If you spot more examples of copycat covers, especially on crime novels, please don’t hesitate to e-mail me.

4 comments:

scrimp said...

Lately, as I scan the bookstore shelves, I have to make many double-takes thinking . . .wait that book is in the wrong place, I saw it down there, only to discover it is a different book with nearly the same cover. And the ones that drive me crazy is the craze for the last few years of the partial woman pose - a head turned slightly, a leg, two legs, her back, her butt. Especially when the book has very little to do. Book designers, this is not intriguing in the least.

Lyn leJeune
The Beatitudes Network
Rebuilding the public libraries of New Orleans at www.beatitudesinneworleans.blogspot.com

Anonymous said...

Have a look at the UK cover of Christopher Rush's memoir TO TRAVEL HOPEFULLY: JOURNAL OF A DEATH NOT FORETOLD - they've reversed the image, but it's clearly Friedrich!

Karen May.

Anonymous said...

I have seen that Friedrich painting on many covers. Here, on the cover of Greek writer Yiorgos Roussis' O Logos stin Outopia, first published in 1996 if I am not mistaken. (Sorry for the low quality image.)

Anonymous said...

I think the photo with the boots is photoshopped, while the one with the thongs seems to be the original. Notice how the thongs curve naturally over the rocks? They seem integrated with the terrain, while the boots, if you look carefully, appear to be sort of floating over it or something.
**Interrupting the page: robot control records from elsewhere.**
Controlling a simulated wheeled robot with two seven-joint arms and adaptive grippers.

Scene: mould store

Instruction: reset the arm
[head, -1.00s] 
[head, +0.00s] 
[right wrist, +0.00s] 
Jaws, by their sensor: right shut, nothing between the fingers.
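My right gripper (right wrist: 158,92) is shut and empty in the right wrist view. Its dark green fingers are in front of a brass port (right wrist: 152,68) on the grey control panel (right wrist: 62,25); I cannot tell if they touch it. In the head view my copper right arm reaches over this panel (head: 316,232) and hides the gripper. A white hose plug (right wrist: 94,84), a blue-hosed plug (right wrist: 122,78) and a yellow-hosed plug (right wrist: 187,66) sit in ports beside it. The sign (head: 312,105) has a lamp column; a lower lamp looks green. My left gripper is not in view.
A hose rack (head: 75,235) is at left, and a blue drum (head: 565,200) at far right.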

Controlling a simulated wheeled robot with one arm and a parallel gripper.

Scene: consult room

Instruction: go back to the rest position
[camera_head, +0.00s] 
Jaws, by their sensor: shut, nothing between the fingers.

Also, the angle of the thonged feet seems more natural when you look at the calves (especially the left one), as well as being attached to where the legs actually are at the bottom of the pant legs (more obvious because the wind is blowing the pant legs against the legs).

With the boots one, they also didn't fix the transparent bit at the bottom of the pant legs (mainly the right one) where the leg shows through.